In the past decade, Hansen has appeared twice on Conde Nast Traveler's list of top agents and 10 times on Travel + Leisure's list. She also appears with a list of China experts published online by Beijing-based luxury operator Imperial Tours, except her name appears first, as a master scholar, reflecting all the time she has spent in the country.
Hansen said she met Imperial's founders, Guy Rubin and Karen Kim, soon after they launched their business in 1999 because her daughter had met them first. But she was on an early fam trip and now relies on Imperial (as well as Asia Pacific Travel in Wilmette, Ill.) to handle all her China business.
She said that "everything Imperial does is just about flawless," that the founders "check everything out personally." Almost every trip is escorted throughout even if the "group" is a couple, she said.
In addition, Hansen said, the company provides access to unique experiences, whether a conversation with nuns in Tibet or a visit to an archaeological dig near Xian.

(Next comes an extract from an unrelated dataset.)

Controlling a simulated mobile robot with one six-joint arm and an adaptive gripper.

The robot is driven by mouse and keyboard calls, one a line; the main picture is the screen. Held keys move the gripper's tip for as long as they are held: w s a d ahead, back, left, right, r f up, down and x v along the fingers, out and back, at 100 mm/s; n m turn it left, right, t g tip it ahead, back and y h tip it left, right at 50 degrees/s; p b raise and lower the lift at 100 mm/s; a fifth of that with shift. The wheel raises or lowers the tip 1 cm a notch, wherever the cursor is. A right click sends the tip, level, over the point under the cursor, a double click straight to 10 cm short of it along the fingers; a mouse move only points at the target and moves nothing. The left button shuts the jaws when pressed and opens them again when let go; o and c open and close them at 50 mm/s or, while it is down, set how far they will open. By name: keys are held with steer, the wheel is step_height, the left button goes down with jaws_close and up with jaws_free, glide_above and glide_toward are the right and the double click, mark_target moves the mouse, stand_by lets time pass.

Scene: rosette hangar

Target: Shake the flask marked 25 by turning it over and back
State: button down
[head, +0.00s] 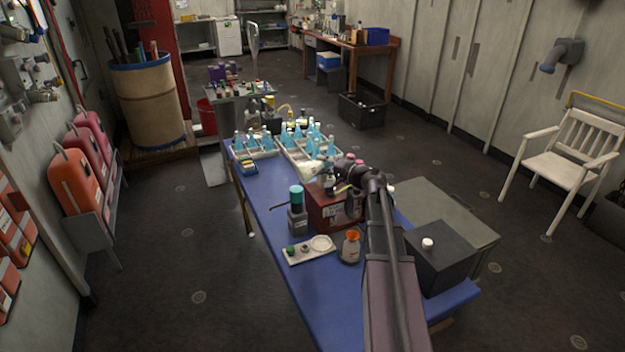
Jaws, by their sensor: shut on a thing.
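My gripper (335,187) is small and partly hidden by my wrist, above the far part of the blue table. It is shut on what looks like a pale, whitish flask (312,172), which appears tilted. Its marking is too small to read, so I cannot tell whether it is 25. Several flasks with blue contents (265,142) stand in pale racks at the far end of the table. No number is legible on them.
The blue table (345,300) holds a dark red box (328,212), a teal-capped bottle (297,215), a white tray (309,249), an orange-topped bottle (351,247) and a black box (442,258). A grey cabinet (440,212) stands at right. The table's left front is clear.

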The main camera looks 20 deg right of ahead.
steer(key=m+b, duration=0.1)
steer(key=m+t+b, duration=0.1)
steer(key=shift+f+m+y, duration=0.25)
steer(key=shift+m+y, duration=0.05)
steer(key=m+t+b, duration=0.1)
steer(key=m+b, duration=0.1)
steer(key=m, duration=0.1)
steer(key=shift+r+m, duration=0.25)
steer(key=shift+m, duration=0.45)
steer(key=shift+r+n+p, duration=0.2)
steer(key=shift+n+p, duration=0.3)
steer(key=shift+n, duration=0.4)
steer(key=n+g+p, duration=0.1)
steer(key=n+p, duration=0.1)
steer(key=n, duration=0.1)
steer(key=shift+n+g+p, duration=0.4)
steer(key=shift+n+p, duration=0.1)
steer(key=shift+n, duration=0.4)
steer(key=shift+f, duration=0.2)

Another unique offering, she said, is a lunch on the Great Wall, which is "something else."
On the other hand, she said, there is one thing Imperial does not do: It doesn't take clients to shops where a guide may earn a commission if the customers make purchases.
Hansen said that when operators take clients to commission-based shops in China, a cut for the guide is the norm and sometimes ground operators get a piece of the action, too, likely raising the prices for customers. (On the other hand, she noted, having a guide on hand when shopping does occur has its upside, because guides can assist with price negotiations and prevent real rip-offs.)
However, when it comes to the choice of shops, Hansen said neither of the operators she uses permits guides to take clients to commission-based businesses.
For her, this is one case where omissions are as important as the inclusions.